A bankruptcy or foreclosure filing delivers a devastating blow to your credit score, but it doesn’t mean you have to wait 10 years before you can qualify for a mortgage. Many consumers who have filed for bankruptcy have been able to obtain a mortgage in as little as 2 years from the discharge and 3 years from the sheriff’s sale date in the case of a foreclosure. When it comes time to buy a home, mortgage lenders are more interested in your recovery — what you’ve done since your filing. It won’t happen over night, but here are some tips and things to keep in mind when you inquire about a mortgage with a tarnished credit past.

Give explanations

No mortgage lender is going to ignore the fact that you’ve filed bankruptcy and he or she will likely want to know the cause of the filing. Your lender will be particularly interested in whether the same situation could happen again. Your chances of being qualified are much better if your bankruptcy was caused by a single event such as a loss of employment or a death in the family, than if it was the result of “just spending too much.”  If the bankruptcy resulted from a single event, it is important to show your lender paperwork describing the incident, such as the layoff notice or death certificate. You may also want to bring in court documents to indicate when the bankruptcy was filed.

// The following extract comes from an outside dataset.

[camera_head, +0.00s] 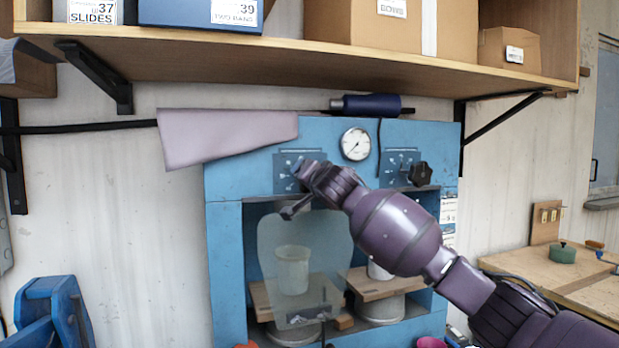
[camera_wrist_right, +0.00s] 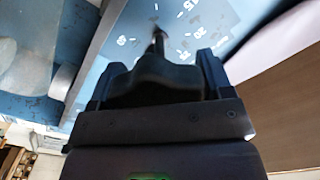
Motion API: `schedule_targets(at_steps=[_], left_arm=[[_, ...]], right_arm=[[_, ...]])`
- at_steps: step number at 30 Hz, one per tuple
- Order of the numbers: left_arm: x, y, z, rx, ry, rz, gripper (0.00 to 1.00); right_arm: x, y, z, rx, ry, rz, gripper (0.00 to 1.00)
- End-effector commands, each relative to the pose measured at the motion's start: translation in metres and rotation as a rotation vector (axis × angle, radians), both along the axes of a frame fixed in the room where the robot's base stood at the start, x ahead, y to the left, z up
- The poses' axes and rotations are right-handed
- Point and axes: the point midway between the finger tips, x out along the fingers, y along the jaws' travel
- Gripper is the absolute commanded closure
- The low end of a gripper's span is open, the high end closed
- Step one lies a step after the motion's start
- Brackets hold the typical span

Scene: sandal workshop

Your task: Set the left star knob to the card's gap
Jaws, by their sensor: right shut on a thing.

Demonstrate good money habits now

Many people who file bankruptcy swear off credit altogether, however, it is important to re-establish your credit rating. Get a secured credit card or take on some sort of loan — furniture, a car or a major appliance — to demonstrate that you are able to pay your bills on time. Make sure you are making other payments (utility bills, cell phone, etc.) on time as well. You won’t turn things around in a year but your credit score will improve over time.

Dispute any credit report errors

There’s no need to add to your troubled credit history with errors on your credit report. Get a copy of your credit report from each of the three major credit reporting agencies: annualcreditreport.com

Save your money

Lenders may be more willing to loan you money if you’ve saved up a considerable amount of money for a down payment.  Showing that you have the ability to save money is huge!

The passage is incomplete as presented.